#### Short problem
A single number is the answer here: how many lines of the entries contain "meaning"?

* Start The input *

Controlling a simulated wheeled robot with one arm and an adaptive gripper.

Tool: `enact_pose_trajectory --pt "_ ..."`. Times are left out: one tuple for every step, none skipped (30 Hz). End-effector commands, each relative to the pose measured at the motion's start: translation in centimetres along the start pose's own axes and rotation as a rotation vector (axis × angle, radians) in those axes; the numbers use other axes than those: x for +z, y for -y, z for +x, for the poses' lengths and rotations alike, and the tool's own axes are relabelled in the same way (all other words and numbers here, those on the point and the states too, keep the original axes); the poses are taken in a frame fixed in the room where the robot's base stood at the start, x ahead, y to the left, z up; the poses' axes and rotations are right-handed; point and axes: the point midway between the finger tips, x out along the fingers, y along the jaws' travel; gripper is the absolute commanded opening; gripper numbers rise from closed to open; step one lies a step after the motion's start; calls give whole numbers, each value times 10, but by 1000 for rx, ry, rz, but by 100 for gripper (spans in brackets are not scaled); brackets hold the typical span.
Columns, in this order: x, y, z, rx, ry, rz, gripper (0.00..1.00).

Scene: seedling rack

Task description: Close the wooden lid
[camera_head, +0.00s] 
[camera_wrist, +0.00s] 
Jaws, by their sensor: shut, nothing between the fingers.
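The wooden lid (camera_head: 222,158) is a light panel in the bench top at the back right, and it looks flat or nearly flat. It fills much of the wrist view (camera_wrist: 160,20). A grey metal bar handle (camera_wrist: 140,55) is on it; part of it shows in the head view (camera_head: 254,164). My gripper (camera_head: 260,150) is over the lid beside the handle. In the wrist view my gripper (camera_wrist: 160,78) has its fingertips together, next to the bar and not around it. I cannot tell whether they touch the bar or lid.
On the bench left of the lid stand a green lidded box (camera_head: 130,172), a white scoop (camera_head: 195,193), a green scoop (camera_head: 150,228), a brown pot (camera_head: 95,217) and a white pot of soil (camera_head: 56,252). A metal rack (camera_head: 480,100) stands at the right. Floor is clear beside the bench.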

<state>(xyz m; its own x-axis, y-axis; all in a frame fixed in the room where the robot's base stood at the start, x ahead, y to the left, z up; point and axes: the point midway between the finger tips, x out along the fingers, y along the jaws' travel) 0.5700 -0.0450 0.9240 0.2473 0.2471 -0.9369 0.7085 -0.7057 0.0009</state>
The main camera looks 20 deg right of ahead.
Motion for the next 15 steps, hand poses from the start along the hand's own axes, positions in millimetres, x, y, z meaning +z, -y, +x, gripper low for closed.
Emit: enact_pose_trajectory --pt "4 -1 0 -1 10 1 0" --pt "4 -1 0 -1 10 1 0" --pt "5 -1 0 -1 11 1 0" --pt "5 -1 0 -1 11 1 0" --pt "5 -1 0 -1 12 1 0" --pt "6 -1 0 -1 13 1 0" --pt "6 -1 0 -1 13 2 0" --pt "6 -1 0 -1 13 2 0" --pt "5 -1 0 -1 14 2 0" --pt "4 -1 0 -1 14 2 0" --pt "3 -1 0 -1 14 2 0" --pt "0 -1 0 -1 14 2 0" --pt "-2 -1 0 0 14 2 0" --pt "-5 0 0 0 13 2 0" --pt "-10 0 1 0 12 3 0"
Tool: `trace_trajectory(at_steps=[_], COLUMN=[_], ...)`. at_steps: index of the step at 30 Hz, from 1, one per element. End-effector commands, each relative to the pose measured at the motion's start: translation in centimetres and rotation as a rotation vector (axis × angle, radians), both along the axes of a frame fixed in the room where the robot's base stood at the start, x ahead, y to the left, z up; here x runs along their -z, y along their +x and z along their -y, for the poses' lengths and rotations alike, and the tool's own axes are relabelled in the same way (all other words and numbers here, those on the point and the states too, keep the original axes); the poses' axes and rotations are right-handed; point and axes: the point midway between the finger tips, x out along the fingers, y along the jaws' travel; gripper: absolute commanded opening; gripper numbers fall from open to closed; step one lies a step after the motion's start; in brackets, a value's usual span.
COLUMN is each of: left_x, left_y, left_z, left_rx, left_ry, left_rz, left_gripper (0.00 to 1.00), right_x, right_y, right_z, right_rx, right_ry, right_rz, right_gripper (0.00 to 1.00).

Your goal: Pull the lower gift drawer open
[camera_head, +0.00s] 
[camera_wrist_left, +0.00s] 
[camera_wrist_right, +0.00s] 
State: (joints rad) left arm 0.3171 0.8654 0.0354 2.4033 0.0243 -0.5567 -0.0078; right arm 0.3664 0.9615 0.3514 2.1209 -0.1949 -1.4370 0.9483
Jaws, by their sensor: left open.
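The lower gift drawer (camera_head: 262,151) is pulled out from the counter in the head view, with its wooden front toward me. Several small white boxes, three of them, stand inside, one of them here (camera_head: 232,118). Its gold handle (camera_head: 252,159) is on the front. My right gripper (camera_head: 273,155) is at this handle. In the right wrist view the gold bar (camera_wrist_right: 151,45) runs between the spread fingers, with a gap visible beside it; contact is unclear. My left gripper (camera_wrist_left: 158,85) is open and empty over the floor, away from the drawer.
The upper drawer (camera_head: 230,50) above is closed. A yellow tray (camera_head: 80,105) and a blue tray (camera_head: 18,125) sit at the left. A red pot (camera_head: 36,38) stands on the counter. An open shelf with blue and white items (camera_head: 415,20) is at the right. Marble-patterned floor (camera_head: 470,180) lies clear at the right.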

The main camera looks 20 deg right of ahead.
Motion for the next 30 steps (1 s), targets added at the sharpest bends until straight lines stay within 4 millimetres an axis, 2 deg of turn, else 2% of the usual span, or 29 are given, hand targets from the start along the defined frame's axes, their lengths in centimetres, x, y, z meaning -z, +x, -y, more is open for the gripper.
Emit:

* End The input *

#### Full response
2